The most important consequence of Kalanick’s ouster as CEO may be that all these factors will get reconsidered by investors. What they may discover is that the assumptions on which Uber’s vaunted $70-billion valuation are based are just that — assumptions.
As we observed back in 2015, the financial and market arguments underlying Uber’s ambitions are based on a lot of Ifs. No one is quite sure how to measure its core market. If it's the existing taxi business, it could be anywhere from $20 billion to $100 billion.
What's Uber's potential share of this market? Take a wild guess, because that's all anyone can do. If it's 50% of the top estimate, then Uber would capture gross revenue of $50 billion a year; if it's 5% of the lower estimate, that number would be $4 billion. Kalanick was a master at focusing investors’ attention on the biggest estimates, but he won’t be able to do that anymore.
Kalanick also was able to communicate a Silicon Valley-centric vision of a world transformed by technology. This modest little app was capable of upending an old, inefficient transportation service model. The possibilities were limitless. That’s why we’ve seen an unending stream of pitches for “the Uber of ______” making their way through the halls of venture firms and across the pixels of technology websites. In virtually every case, the promise has turned out to be more complicated. That may be because even in Uber’s case, the promise has been more complicated.
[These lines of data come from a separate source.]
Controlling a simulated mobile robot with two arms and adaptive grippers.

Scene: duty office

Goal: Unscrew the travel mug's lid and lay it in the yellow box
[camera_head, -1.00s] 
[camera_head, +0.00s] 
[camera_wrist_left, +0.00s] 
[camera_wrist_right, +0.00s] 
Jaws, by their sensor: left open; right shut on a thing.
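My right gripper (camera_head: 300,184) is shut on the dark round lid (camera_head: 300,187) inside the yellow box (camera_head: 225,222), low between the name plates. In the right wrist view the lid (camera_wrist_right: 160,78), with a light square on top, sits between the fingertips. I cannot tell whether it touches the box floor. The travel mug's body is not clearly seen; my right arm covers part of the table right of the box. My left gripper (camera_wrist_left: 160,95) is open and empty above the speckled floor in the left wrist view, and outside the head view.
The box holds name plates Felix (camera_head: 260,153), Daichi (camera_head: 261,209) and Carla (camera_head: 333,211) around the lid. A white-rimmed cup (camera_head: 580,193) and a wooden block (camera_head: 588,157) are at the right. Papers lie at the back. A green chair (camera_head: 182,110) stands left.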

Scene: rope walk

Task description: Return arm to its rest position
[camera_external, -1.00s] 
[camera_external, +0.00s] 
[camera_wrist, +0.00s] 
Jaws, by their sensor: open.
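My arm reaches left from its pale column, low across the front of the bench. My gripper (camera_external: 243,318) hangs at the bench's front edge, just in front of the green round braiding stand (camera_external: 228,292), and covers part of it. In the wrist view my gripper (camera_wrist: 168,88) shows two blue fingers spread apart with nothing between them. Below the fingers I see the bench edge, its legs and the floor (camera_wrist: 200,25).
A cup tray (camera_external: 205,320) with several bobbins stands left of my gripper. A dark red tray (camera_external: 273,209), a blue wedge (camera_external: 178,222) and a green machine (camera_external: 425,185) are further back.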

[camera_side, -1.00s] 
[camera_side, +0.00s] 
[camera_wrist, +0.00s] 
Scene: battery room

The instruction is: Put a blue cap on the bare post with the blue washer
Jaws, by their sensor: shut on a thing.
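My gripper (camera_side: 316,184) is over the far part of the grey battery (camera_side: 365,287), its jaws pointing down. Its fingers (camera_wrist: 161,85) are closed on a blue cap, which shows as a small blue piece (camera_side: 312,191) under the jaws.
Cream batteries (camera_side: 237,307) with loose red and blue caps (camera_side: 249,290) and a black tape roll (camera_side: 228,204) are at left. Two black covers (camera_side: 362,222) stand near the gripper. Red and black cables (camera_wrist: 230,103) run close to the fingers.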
Uber’s persona was Kalanick’s persona. Beyond question he deserves credit for the company’s growth in valuation. But it will be a mistake to think that the company’s flaws derived only from his personal shortcomings. They’re more basic, and now they will be on display, under a glaring spotlight. Be ready for a transformed Uber, and don’t be surprised if its future is less compelling, emotionally and economically, than its past.